(Robot control records)
## BEGIN

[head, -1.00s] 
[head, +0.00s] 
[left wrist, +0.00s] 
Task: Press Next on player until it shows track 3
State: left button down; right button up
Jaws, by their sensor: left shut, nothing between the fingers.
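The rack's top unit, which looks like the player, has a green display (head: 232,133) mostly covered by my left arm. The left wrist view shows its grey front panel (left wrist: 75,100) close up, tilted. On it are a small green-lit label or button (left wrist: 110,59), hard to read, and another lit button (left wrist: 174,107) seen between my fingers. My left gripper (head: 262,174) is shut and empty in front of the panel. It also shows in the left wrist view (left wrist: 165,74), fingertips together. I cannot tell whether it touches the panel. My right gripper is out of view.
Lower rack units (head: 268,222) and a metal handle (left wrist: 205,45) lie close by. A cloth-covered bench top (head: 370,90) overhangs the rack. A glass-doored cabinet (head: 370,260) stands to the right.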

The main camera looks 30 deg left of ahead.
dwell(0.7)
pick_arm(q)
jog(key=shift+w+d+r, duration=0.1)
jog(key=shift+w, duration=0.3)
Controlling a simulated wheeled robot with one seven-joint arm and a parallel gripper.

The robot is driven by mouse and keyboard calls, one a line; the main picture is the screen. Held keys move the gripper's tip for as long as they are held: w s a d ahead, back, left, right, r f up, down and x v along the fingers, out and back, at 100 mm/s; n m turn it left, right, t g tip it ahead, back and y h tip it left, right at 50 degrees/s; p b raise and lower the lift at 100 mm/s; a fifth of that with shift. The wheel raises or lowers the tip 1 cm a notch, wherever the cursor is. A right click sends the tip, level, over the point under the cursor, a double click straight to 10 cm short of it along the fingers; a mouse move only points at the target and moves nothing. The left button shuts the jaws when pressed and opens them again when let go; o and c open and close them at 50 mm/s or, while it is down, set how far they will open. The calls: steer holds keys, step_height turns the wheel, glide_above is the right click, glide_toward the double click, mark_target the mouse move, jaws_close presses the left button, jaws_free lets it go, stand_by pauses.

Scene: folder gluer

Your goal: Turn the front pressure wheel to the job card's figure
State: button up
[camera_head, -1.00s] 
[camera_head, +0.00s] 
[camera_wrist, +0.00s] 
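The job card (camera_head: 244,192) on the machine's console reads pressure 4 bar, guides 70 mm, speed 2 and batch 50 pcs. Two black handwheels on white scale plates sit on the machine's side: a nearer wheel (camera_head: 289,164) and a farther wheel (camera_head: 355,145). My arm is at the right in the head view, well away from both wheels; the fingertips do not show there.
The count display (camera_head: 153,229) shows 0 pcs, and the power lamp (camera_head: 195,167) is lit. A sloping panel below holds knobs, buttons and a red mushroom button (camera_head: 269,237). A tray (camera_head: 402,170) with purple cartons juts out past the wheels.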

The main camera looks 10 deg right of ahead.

## END

• Instruction
Copy out the whole listing, exactly as written.

• Answer in full
[head, -1.00s] 
[head, +0.00s] 
[left wrist, +0.00s] 
Task: Press Next on player until it shows track 3
State: left button down; right button up
Jaws, by their sensor: left shut, nothing between the fingers.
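The rack's top unit, which looks like the player, has a green display (head: 232,133) mostly covered by my left arm. The left wrist view shows its grey front panel (left wrist: 75,100) close up, tilted. On it are a small green-lit label or button (left wrist: 110,59), hard to read, and another lit button (left wrist: 174,107) seen between my fingers. My left gripper (head: 262,174) is shut and empty in front of the panel. It also shows in the left wrist view (left wrist: 165,74), fingertips together. I cannot tell whether it touches the panel. My right gripper is out of view.
Lower rack units (head: 268,222) and a metal handle (left wrist: 205,45) lie close by. A cloth-covered bench top (head: 370,90) overhangs the rack. A glass-doored cabinet (head: 370,260) stands to the right.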

The main camera looks 30 deg left of ahead.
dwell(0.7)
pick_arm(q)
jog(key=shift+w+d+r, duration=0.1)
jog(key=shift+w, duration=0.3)
Controlling a simulated wheeled robot with one seven-joint arm and a parallel gripper.

The robot is driven by mouse and keyboard calls, one a line; the main picture is the screen. Held keys move the gripper's tip for as long as they are held: w s a d ahead, back, left, right, r f up, down and x v along the fingers, out and back, at 100 mm/s; n m turn it left, right, t g tip it ahead, back and y h tip it left, right at 50 degrees/s; p b raise and lower the lift at 100 mm/s; a fifth of that with shift. The wheel raises or lowers the tip 1 cm a notch, wherever the cursor is. A right click sends the tip, level, over the point under the cursor, a double click straight to 10 cm short of it along the fingers; a mouse move only points at the target and moves nothing. The left button shuts the jaws when pressed and opens them again when let go; o and c open and close them at 50 mm/s or, while it is down, set how far they will open. The calls: steer holds keys, step_height turns the wheel, glide_above is the right click, glide_toward the double click, mark_target the mouse move, jaws_close presses the left button, jaws_free lets it go, stand_by pauses.

Scene: folder gluer

Your goal: Turn the front pressure wheel to the job card's figure
State: button up
[camera_head, -1.00s] 
[camera_head, +0.00s] 
[camera_wrist, +0.00s] 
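The job card (camera_head: 244,192) on the machine's console reads pressure 4 bar, guides 70 mm, speed 2 and batch 50 pcs. Two black handwheels on white scale plates sit on the machine's side: a nearer wheel (camera_head: 289,164) and a farther wheel (camera_head: 355,145). My arm is at the right in the head view, well away from both wheels; the fingertips do not show there.
The count display (camera_head: 153,229) shows 0 pcs, and the power lamp (camera_head: 195,167) is lit. A sloping panel below holds knobs, buttons and a red mushroom button (camera_head: 269,237). A tray (camera_head: 402,170) with purple cartons juts out past the wheels.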

The main camera looks 10 deg right of ahead.

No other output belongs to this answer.